* BEGIN Source data *

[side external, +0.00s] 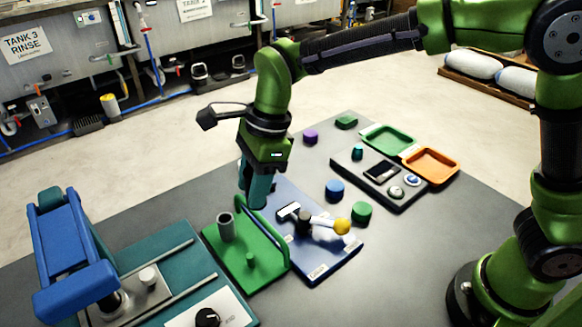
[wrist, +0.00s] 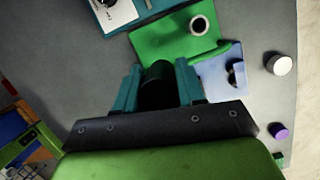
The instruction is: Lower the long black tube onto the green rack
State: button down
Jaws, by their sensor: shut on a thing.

* END Source data *

Exercise: Working from the line that contains "[wrist, +0.00s]" to the last line of the listing, please quote each line exactly, pictures excluded.

Result for this task:
[wrist, +0.00s] 
The instruction is: Lower the long black tube onto the green rack
State: button down
Jaws, by their sensor: shut on a thing.

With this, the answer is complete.